## Begin

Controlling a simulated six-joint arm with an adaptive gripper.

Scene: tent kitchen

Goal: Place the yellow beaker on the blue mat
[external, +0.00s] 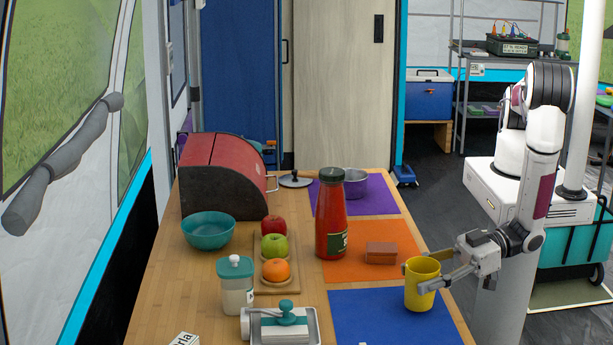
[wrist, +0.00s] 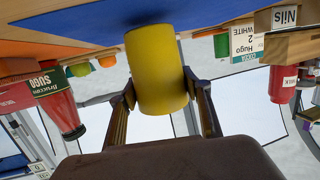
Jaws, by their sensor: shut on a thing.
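The yellow beaker (external: 421,292) is upright at the right side of the blue mat (external: 375,318), its lower part over the mat's back right corner. My gripper (external: 430,273) comes in from the right and is shut on the beaker's sides. In the wrist view, which looks upside down, the fingers (wrist: 160,86) flank the beaker (wrist: 160,60), and its base end is close to the blue mat (wrist: 90,22). I cannot tell whether the base touches the mat.
A purple mat with a pot (external: 353,185) is farther back. A white container (external: 236,288) and a metal tray with a teal-handled object (external: 286,318) stand left.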

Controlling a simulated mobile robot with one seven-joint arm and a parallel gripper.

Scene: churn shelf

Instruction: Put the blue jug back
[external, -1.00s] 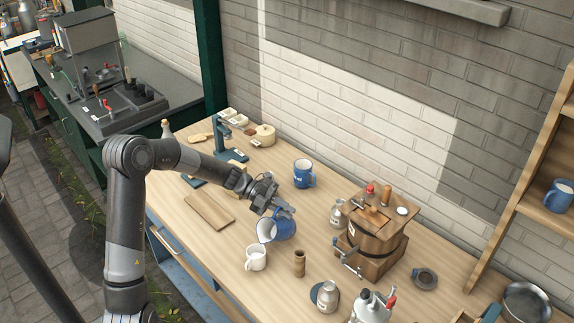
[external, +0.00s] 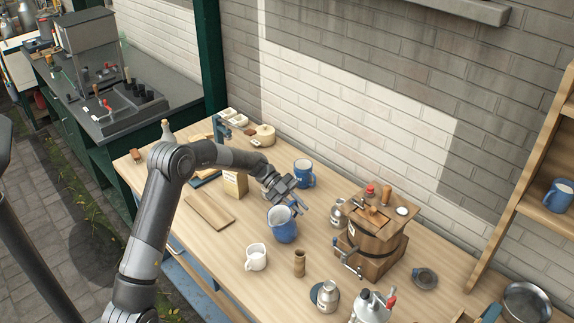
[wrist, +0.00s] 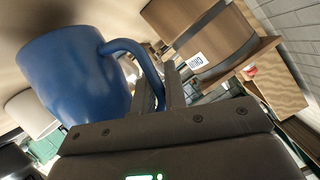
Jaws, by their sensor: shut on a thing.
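The blue jug (external: 283,230) is upright over the middle of the workbench, its open pale mouth facing up. My gripper (external: 297,204) is shut on its handle, at the jug's right side. In the wrist view the jug (wrist: 75,80) fills the left, and its curved handle runs down between the fingers of my gripper (wrist: 166,92). I cannot tell whether the jug's base touches the bench.
A white jug (external: 256,259) and a brown wooden cup (external: 299,264) stand in front. A blue mug (external: 304,175) stands behind. The wooden churn (external: 372,240) and a metal can (external: 338,217) are to the right. A board (external: 209,211) lies left. Another blue mug (external: 558,197) sits on the right shelf.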

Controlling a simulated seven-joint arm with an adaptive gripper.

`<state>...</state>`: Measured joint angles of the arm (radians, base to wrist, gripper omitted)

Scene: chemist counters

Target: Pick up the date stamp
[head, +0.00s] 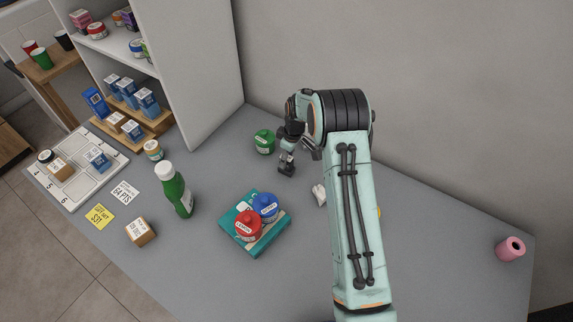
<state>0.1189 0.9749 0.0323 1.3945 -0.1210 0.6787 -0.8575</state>
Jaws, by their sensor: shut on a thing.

## End

-- Short exercise --
The lines to collect are those holding the string "adaptive"; copy them all.

-- Answer in full --
Controlling a simulated six-joint arm with an adaptive gripper.
Controlling a simulated seven-joint arm with an adaptive gripper.

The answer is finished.